The survey shows the further north you live, the more likely you are to flaunt cleavage to attract attention, with one in five North Island women admitting to deliberately plunging necklines to get their way.
In a survey of 500 New Zealanders, nightclubs, first dates and coming across ex-boyfriends were all deemed fair game for flaunting “va-va-voom” cleavage.
But if you were meeting your new partner’s parents for the first time or heading into the office for your first day at work, then it was best to play it safe and opt for a natural look.
The nationwide study, which ran concurrently across the Tasman, also yielded a surprising twist in the modesty stakes.

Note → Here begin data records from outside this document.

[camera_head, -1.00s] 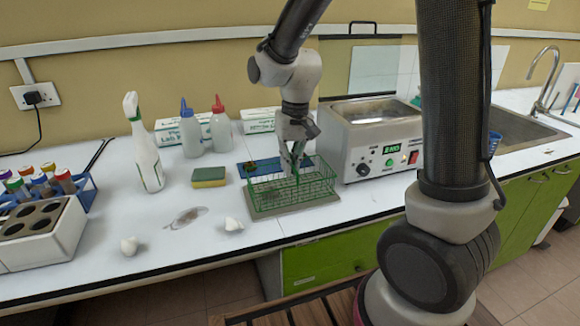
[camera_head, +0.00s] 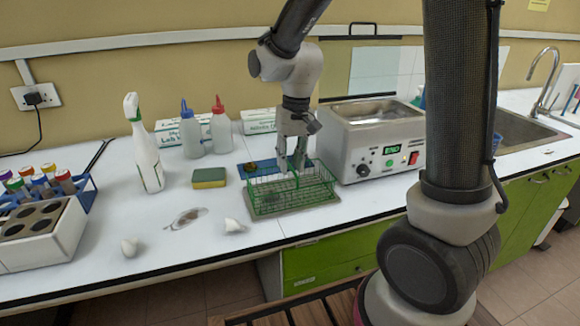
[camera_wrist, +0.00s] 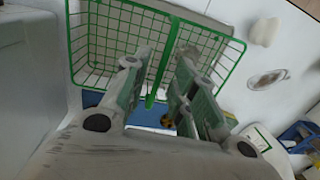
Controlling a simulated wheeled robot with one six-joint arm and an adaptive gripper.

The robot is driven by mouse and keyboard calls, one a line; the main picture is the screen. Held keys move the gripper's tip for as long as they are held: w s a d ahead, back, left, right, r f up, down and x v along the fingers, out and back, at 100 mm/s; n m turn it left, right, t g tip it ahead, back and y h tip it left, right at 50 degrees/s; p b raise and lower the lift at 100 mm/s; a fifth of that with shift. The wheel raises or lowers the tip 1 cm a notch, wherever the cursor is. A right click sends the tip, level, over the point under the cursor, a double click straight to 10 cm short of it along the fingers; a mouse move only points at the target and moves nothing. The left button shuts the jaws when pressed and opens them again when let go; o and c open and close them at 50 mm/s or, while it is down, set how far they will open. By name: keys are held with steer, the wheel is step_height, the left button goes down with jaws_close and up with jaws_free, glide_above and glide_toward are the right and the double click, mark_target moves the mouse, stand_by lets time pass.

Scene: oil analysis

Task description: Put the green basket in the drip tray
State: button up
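The green wire basket (camera_head: 262,206) sits on a flat grey-brown tray (camera_head: 328,209), likely the drip tray, on the white bench in the head view. The basket looks level, but its wires make it hard to tell how it meets the tray's edges. My gripper (camera_head: 292,168) is over the basket's middle, pointing down, with its fingers apart. In the wrist view the basket (camera_wrist: 110,42) fills the upper middle. My open gripper (camera_wrist: 157,82) has a finger on each side of the basket's green centre handle. Nothing is clamped.
A heated bath (camera_head: 345,160) stands close on the right. Behind the basket lies a blue mat or tray (camera_head: 263,168). A yellow-green sponge (camera_head: 209,178), a spray bottle (camera_head: 145,150) and wash bottles (camera_head: 191,135) stand left.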

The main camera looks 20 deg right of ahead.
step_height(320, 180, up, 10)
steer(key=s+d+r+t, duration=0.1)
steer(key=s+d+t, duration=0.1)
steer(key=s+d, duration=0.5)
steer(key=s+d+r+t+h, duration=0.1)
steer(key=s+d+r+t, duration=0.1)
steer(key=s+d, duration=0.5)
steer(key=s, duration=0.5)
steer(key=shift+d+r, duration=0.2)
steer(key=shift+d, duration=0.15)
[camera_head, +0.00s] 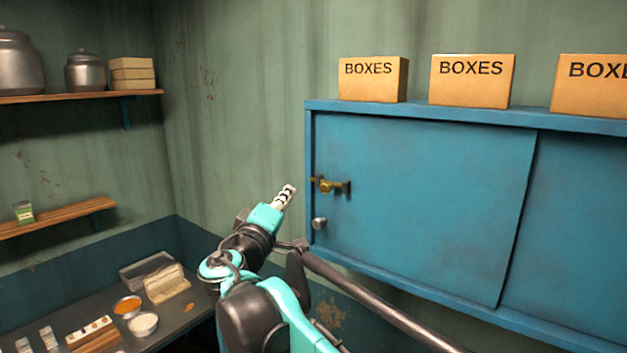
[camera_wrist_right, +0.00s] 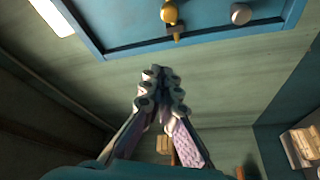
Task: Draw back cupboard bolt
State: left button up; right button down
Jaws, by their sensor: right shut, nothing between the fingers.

Nearly 60 per cent of New Zealand women were comfortable boosting cleavage to attract attention whereas fewer than half Australian women surveyed shared such confidence.

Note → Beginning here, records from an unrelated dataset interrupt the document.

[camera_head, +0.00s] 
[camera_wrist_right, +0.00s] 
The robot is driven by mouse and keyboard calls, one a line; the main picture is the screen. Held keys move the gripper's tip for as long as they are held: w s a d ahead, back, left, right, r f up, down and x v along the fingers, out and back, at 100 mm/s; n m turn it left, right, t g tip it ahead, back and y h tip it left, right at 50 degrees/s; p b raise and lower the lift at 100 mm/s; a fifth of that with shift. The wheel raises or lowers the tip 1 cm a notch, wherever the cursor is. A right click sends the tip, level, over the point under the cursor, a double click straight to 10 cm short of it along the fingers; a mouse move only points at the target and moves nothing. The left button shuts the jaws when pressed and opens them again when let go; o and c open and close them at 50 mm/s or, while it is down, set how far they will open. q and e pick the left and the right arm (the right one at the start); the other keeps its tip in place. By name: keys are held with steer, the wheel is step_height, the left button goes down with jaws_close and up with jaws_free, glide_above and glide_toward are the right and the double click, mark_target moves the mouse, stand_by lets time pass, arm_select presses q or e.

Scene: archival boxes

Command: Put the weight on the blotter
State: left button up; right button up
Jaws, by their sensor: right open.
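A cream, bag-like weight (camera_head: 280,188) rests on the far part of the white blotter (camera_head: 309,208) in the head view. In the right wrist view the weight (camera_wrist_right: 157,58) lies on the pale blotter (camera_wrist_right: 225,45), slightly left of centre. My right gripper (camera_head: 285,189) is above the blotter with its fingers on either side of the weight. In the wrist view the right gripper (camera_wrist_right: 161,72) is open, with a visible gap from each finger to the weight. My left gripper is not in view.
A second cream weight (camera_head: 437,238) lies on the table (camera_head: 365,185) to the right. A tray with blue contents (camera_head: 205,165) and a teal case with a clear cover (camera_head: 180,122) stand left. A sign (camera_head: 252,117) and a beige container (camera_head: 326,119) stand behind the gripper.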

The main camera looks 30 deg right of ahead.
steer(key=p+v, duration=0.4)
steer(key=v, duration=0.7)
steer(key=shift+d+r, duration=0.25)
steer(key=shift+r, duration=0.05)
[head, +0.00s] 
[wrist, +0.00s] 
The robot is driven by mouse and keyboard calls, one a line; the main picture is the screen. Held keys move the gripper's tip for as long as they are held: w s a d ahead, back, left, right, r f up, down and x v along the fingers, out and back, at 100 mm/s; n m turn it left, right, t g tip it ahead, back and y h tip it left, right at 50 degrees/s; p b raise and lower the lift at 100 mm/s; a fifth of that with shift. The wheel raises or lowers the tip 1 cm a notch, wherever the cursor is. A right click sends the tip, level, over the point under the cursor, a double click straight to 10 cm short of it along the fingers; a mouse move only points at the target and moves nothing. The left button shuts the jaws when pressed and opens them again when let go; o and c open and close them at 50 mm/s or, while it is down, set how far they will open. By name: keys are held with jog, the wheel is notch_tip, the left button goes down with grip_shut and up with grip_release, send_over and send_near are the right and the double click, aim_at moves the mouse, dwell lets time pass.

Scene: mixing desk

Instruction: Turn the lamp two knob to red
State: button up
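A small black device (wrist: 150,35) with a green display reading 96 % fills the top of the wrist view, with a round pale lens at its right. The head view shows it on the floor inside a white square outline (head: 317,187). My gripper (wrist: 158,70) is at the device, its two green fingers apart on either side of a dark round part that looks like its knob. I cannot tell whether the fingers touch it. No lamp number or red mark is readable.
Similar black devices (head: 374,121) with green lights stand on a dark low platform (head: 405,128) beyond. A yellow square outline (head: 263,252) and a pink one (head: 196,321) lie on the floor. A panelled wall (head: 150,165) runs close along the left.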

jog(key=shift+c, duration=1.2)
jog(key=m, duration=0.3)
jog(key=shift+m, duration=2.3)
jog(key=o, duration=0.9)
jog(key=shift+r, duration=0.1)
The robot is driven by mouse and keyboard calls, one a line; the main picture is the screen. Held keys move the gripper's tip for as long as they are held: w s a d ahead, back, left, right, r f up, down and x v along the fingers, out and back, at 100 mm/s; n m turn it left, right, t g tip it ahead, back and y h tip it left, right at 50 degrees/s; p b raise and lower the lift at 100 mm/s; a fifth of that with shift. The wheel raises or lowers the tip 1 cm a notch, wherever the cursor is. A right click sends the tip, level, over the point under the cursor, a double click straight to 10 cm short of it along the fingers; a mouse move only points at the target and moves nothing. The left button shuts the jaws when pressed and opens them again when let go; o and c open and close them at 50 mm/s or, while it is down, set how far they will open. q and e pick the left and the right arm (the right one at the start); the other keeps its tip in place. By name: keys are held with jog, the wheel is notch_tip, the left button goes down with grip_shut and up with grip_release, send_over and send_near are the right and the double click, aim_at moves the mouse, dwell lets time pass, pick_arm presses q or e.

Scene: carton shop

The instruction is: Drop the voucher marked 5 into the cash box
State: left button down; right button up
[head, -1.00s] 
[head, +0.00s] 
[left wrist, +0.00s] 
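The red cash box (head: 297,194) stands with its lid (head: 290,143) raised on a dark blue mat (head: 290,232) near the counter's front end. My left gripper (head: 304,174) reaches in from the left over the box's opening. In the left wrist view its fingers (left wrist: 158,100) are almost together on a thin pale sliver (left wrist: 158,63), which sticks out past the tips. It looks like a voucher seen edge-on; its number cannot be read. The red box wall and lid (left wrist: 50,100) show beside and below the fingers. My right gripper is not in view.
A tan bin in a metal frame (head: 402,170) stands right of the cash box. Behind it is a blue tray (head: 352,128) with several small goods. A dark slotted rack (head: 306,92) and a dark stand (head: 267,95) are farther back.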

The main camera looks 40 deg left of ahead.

The finding has stunned Sydney socialite and former New Zealand broadcaster Charlotte Dawson.
“It’s incredibly surprising,” she told the Herald on Sunday. “I would have said it was the polar opposite. Having lived in Auckland, I would have found New Zealand women far more conservative than Australians in using their breasts.”
Dawson said she is a D-cup but “tended not to put my bootie out there as much these days”.

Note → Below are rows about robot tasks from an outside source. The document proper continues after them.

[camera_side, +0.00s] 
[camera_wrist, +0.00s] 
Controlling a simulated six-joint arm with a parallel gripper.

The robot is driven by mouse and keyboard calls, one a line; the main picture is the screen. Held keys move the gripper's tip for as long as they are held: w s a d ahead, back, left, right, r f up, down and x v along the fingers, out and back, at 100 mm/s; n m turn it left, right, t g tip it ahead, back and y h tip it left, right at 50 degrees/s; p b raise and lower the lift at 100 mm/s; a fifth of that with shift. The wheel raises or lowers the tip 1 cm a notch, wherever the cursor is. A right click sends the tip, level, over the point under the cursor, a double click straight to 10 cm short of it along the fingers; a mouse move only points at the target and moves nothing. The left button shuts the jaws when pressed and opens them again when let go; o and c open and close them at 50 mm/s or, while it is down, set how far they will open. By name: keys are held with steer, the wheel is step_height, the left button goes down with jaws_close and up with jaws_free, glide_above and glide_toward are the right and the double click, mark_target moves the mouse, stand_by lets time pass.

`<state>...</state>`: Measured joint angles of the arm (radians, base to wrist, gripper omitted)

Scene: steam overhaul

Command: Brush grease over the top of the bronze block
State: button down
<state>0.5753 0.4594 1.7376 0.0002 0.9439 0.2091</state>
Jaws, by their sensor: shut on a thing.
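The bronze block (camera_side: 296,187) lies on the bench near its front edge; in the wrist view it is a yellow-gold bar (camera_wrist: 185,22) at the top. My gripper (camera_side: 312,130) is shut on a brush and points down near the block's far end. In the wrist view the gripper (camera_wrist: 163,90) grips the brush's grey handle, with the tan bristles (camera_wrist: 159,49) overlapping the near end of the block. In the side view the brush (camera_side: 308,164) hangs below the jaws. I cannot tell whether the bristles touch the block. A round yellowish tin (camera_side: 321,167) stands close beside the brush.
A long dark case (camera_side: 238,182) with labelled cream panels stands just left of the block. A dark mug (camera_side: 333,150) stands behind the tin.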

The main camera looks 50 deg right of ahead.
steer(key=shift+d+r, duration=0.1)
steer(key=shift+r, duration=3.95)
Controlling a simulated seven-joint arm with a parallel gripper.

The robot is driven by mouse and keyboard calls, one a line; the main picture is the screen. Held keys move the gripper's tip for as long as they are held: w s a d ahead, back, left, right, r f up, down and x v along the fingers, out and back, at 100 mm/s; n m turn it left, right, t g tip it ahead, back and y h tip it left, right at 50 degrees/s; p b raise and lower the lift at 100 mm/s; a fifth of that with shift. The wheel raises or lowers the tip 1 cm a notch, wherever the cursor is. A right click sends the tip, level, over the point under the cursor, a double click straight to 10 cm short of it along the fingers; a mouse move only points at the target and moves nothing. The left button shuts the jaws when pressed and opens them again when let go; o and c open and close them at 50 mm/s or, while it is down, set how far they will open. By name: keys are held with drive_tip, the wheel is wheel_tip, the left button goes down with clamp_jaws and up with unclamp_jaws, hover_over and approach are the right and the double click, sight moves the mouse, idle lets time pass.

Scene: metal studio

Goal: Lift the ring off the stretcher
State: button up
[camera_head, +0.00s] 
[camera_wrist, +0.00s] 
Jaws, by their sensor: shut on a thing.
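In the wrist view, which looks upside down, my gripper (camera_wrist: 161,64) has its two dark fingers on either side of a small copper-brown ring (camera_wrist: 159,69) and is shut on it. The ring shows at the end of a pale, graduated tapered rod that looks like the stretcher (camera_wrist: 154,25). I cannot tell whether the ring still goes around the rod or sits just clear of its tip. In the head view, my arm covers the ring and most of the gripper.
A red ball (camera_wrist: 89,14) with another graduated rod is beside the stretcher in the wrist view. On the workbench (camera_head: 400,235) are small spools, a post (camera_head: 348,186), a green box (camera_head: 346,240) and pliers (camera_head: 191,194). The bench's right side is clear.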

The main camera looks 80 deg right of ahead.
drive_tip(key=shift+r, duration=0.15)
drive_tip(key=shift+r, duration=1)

The Pleasure State My Fit Cleavagely Correct survey found nightclubs the top spot for flaunting as much cleavage as possible. This was followed by first dates and crossing paths with an ex-partner. It was even considered appropriate to turn up to a wedding or work Christmas party with plenty of bust exposed.
However, when it came to work or family get-togethers, the survey showed less was more.
This included meeting future parents-in-law for the first time, interviews and starting a new job.
Psychologist and social commentator Sara Chatwin said the survey found some unexpected results.
“I was interested to see how cleavagely confident we Kiwi sisters are.”
Chatwin, who was born in Australia but raised in New Zealand, said a woman’s looks often affected how she felt. If she was comfortable and in control, she would feel confident in any situation, Chatwin said.
The survey of 500 men and women in New Zealand and 1000 in Australia was commissioned by Bendon in conjunction with the release of a range of cleavage-enhancing bras.